Action (2h16) de Robert Eggers
Avec Alexander Skarsgård, Nicole Kidman, Anya Taylor-Joy

   Le jeune prince Amleth vient tout juste de devenir un homme quand son père est brutalement assassiné par son oncle qui s’empare alors de la mère du garçon. Amleth fuit son royaume insulaire en barque, en jurant de se venger. Deux décennies plus tard, Amleth est devenu un berserkr, un guerrier viking capable d’entrer dans une fureur bestiale, qui pille et met à feu, avec ses frères berserkir, des villages slaves jusqu’à ce qu’une devineresse lui rappelle son voeu de venger son père, de secourir sa mère et de tuer son oncle. Il embarque alors sur un bateau pour l’Islande et entre, avec l’aide d’Olga, une jeune Slave prise comme esclave, dans la ferme de son oncle, en se faisant lui aussi passer pour un esclave, avec l’intention d’y perpétrer sa vengeance.

Mon avis

   Vous le saviez, vous, que Hamlet de Shakespeare s’inspirait d’une légende viking ? Maintenant, oui. Et sachant cela, vous ne serez guère surpris de voir que le film s’inscrit dans une époque médiévale violente et patriarcale, où la guerre est un art de vivre revendiqué, où la mort doit se trouver sur le champ de bataille et où les femmes ne sont que des butins, quand elles ne se font pas simplement brûlées vives. Bref, c’est un film qui montre toute la violence crue qu’il pouvait exister à l’époque durant la guerre, mais qui le fait avec beaucoup d’esthétique et une véritable envie de narrer une légende par sa seule caméra. Certes il y a des dialogues, parfois très théâtralisés, mais ce sont les mouvements de caméra et le montage très narratif des scènes qui nous racontent cette terrible histoire de vengeance.
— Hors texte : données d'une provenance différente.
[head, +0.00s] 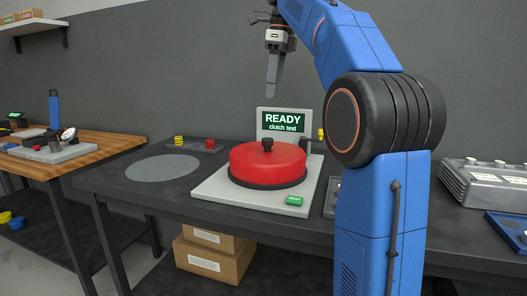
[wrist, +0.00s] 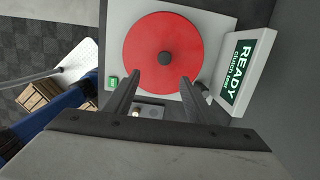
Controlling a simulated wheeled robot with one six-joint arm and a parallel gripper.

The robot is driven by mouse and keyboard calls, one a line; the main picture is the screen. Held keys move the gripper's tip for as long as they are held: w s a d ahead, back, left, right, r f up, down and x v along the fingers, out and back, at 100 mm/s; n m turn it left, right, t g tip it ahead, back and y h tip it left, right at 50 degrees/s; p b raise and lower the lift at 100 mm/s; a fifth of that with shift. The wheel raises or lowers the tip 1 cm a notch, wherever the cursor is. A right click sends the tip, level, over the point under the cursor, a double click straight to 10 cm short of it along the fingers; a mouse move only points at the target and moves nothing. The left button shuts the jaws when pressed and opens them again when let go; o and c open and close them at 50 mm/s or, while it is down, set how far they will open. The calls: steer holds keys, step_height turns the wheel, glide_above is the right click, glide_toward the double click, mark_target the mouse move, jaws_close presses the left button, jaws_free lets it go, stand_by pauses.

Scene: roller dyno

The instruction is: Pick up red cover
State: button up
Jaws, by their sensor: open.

   Le film assume le point de vue de son époque, avec des hommes qui trouvent normal d’en tuer d’autres, de violer des femmes ou d’éliminer les enfants qu’ils jugent inutiles. Contrairement à beaucoup d’adaptations de vieux contes et mythes, il ne cherche pas à le moderniser au point de le dénaturer, il ne cherche pas tant à juger qu’à nous montrer pourquoi les hommes agissaient ainsi, ce qui permet au spectateur de prendre du recul par rapport à toute la violence ambiante. Parce que oui, vous en aurez, du sang, des membres coupés, des ventres éviscérés, des boyaux qui pendent et des têtes qui volent. Ce n’est jamais gore, ça se veut plutôt cru et réaliste, et c’est d’autant plus accentué que les corps masculins sont souvent nus. Cela met à la fois en avant l’image virilisée d’un homme qui se doit d’être bien bâti, mais aussi son retour à l’état de bestialité, puisqu’il est notamment question de berserkr, ces guerriers se liant à des esprits animaux par l’intermédiaire de psychotropes. La métaphore de l’homme qui redevient un monstre assoiffé de sang est alors d’autant plus pertinente que c’est à chaque occasion qu’il a de le verser, y compris lors de simples rituels, qu’il se dépouille de tout ce qui représente l’humanité.

   En parlant de folklore, c’est dans la représentation des mythes scandinaves qu’on retrouve les passages les plus poétiques, que ce soit les apparitions divines telles que les valkyries ou les nornes, ou encore la notion de destin avec notamment l’arbre des rois. C’est suffisamment bien fait pour laisser ces apparitions à l’interprétation du spectateur : voulez-vous croire au côté magique de la légende, ou bien s’agit-il simplement des délires du héros habitué à consommer des psychotropes ? Le héros est-il vraiment influencé par le destin, ou bien est-ce lui qui se le façonne à force d’y croire ? A vous de voir ce qui vous arrange. Quoi qu’il en soit, vous ne pourrez être que conquis par l’esthétique naturelle (oui, de vrais panoramas de l’Islande, c’est dingue comme ça devient rare !) et l’investissement viscéral des acteurs.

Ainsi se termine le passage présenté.